With just under a mile to Rice, I started hoofing it up the road at about 4:30. Wow is this a steep section of road/trail! Finally above the switchbacks, the grade moderated before the final push to the summit of Rice, which is also very steep.
I found the benchmark, and then checked my GPS to make my way toward the county high point on the north slope. I followed an obvious use path to the northeast for a short distance before it disappeared and then had to cut back toward the ridge that would obviously be the highest point that crosses the county line. Checking the GPS frequently, I got close to where I thought it should be. Sure enough, about 30 feet to the north, I spotted a large pile of rocks with a bright red can housing a register sitting nicely on top!

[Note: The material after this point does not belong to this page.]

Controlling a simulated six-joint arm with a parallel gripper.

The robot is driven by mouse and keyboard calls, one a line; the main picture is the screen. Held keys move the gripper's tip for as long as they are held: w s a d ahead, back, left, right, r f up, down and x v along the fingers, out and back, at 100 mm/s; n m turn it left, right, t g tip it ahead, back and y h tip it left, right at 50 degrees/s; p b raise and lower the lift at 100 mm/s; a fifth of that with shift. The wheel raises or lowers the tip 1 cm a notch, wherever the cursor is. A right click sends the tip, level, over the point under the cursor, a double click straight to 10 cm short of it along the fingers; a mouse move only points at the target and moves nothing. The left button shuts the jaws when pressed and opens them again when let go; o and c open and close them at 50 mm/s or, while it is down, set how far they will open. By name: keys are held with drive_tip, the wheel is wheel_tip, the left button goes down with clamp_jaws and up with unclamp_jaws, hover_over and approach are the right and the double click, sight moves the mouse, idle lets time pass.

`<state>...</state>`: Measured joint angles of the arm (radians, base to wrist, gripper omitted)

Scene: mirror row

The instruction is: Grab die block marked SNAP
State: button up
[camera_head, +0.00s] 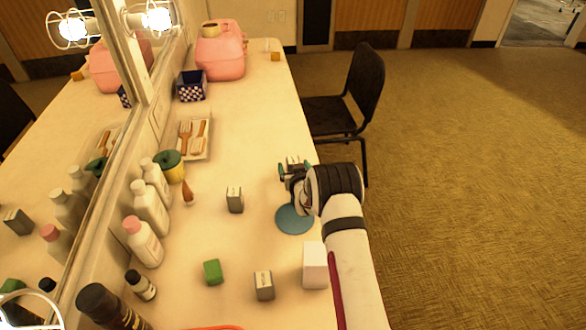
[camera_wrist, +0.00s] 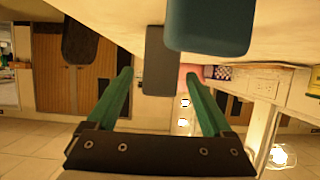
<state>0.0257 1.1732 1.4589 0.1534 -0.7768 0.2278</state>
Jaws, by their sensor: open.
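Several small grey blocks with marks on top stand on the table, and the marks are too small to read, so I cannot tell which says SNAP. One block (camera_head: 235,200) stands mid-table, another (camera_head: 264,286) near the front. A third block (camera_head: 293,162) is at my gripper (camera_head: 291,175), partly hidden by it. In the wrist view, my gripper (camera_wrist: 158,100) has its green fingers apart. A grey block (camera_wrist: 159,62) shows between and beyond them; I cannot tell whether they touch it.
A blue round thing (camera_head: 294,219) is below my wrist; a teal thing (camera_wrist: 210,25) looms close in the wrist view. A white block (camera_head: 314,265) and green cube (camera_head: 213,272) stand nearer. Bottles (camera_head: 150,208) line the mirror (camera_head: 90,150). A chair (camera_head: 350,100) stands right.

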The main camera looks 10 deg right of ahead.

I looked at the register, and saw only one HAZ name in it... from 2005. A comment from one of the signers said "If only Rice Peak was in Pinal County! The efforts we go to reach COHPs is amazing!"
I was happy to find the cairn, signed the register, and then contemplated the route back to the road. I opted to head downhill rather than backtracking to Rice, and had managed about 20 feet before I decided to zip on my pant legs due to the obvious mess I was about to endure. Not more than 20 feet after moving again, I stumbled upon an old road cut that descended steeply down the ridge. I followed this down a while before realizing this old road was not going to get me back to my truck. At the correct contour, I turned west and traversed over to the main Ridge and my waiting truck. I was happy to have my pant legs on as pushing through the thick brush was difficult and very stabby. I don't recommend this to anybody.
Back at the truck, I skipped the summit beer with apprehension for the descent ahead of me. After studying topo maps carefully, I decided to choose a different route down (I'd almost always rather choose the known
over the unknown
, but the route I had taken up was one I didn't wish to return on). The ridgeline route on FS4483 was a better choice. By no means easy, pleasant, or other rosy adjective -- just a better
choice than the road I had taken up the mountain (FS 4475).
A quick stop at Peppersauce Campground (nice place!) and I was on my way back to Oracle. Stopped at the Tom Mix Memorial, and still don't know who the guy was or why he has a memorial in the middle of absolutely nowhere!
All in all, a pretty good day!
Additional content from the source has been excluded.